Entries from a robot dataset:
---------------
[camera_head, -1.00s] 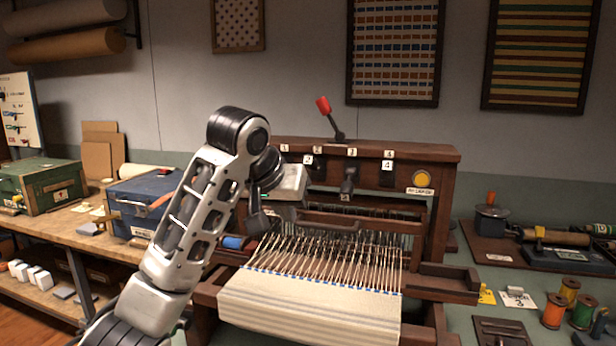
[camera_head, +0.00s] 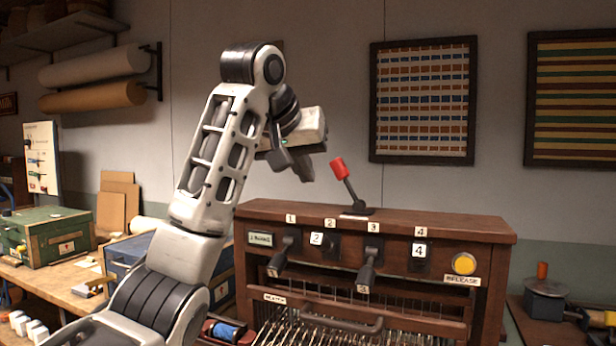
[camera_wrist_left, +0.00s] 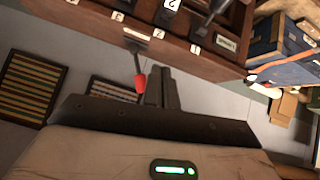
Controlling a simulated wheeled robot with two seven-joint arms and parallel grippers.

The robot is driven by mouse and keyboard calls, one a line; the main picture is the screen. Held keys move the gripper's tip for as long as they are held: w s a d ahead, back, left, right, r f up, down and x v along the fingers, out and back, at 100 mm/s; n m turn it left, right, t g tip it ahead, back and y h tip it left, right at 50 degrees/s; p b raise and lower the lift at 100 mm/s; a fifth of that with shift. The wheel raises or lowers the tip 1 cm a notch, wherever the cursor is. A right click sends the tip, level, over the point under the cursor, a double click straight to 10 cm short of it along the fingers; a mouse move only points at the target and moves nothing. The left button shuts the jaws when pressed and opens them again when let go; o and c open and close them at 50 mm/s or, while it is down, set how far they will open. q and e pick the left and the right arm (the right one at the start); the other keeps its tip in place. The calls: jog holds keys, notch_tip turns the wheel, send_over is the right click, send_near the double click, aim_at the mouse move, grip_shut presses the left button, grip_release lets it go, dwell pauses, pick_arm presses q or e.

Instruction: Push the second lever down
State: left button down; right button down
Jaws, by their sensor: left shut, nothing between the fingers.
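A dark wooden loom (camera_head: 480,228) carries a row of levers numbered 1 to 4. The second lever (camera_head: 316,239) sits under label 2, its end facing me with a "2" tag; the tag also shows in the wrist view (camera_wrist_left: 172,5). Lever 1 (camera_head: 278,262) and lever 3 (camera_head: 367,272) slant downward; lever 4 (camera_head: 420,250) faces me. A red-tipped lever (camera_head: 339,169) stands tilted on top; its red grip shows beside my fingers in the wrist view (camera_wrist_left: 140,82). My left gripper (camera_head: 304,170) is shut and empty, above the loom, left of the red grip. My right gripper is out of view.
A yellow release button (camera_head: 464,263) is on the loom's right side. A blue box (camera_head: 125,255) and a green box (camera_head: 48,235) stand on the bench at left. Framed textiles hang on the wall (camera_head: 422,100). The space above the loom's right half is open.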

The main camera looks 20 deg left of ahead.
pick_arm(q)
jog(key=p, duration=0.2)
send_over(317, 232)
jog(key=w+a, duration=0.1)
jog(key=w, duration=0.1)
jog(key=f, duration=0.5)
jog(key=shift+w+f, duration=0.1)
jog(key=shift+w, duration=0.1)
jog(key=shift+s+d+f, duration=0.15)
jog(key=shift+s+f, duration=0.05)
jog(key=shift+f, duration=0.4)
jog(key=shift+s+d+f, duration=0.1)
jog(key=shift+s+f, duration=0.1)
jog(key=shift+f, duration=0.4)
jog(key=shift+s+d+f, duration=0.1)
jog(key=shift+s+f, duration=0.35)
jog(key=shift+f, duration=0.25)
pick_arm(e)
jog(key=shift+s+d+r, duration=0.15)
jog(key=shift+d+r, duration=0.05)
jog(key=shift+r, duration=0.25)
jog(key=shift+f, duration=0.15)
---------------
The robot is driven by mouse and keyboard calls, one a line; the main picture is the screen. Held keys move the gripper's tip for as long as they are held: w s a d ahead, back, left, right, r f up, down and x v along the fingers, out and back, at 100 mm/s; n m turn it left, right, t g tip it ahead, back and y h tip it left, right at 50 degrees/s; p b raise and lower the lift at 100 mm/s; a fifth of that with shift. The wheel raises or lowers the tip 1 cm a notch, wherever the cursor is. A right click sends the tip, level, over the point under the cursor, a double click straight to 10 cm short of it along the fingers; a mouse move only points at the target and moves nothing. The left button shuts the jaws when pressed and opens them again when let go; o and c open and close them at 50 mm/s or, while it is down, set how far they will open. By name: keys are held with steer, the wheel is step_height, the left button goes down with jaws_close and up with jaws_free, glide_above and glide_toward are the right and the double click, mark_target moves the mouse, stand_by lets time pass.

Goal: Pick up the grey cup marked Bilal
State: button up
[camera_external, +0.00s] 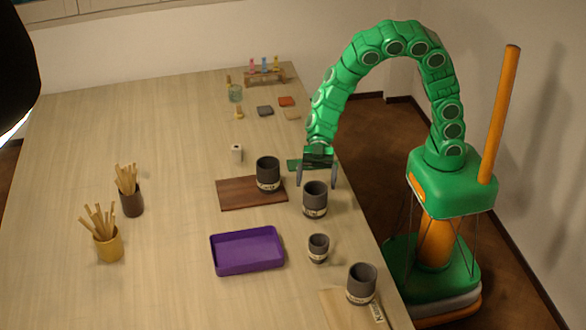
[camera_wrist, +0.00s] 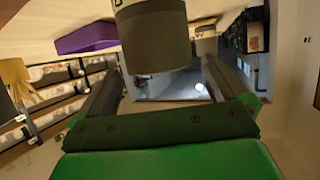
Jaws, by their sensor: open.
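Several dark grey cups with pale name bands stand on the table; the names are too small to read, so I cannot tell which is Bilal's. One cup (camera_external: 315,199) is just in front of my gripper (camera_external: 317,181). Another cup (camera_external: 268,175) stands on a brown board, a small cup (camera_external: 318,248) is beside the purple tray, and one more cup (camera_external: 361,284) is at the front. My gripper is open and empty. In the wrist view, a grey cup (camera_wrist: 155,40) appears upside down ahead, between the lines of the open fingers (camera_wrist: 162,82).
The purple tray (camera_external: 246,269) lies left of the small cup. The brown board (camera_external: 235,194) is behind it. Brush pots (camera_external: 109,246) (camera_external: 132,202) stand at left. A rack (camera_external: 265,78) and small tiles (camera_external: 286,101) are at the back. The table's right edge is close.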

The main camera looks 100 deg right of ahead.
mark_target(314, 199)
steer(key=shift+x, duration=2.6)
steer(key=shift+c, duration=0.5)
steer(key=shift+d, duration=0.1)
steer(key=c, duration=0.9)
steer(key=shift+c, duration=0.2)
---------------
Written instruction:
Set down the lines running from the one with "lets time pass." through the one with "[camera_wrist, +0.00s]", both ends kept, exactly and with no pictures.

Solution to this task:
The robot is driven by mouse and keyboard calls, one a line; the main picture is the screen. Held keys move the gripper's tip for as long as they are held: w s a d ahead, back, left, right, r f up, down and x v along the fingers, out and back, at 100 mm/s; n m turn it left, right, t g tip it ahead, back and y h tip it left, right at 50 degrees/s; p b raise and lower the lift at 100 mm/s; a fifth of that with shift. The wheel raises or lowers the tip 1 cm a notch, wherever the cursor is. A right click sends the tip, level, over the point under the cursor, a double click straight to 10 cm short of it along the fingers; a mouse move only points at the target and moves nothing. The left button shuts the jaws when pressed and opens them again when let go; o and c open and close them at 50 mm/s or, while it is down, set how far they will open. By name: keys are held with steer, the wheel is step_height, the left button goes down with jaws_close and up with jaws_free, glide_above and glide_toward are the right and the double click, mark_target moves the mouse, stand_by lets time pass.

Goal: Pick up the grey cup marked Bilal
State: button up
[camera_external, +0.00s] 
[camera_wrist, +0.00s] 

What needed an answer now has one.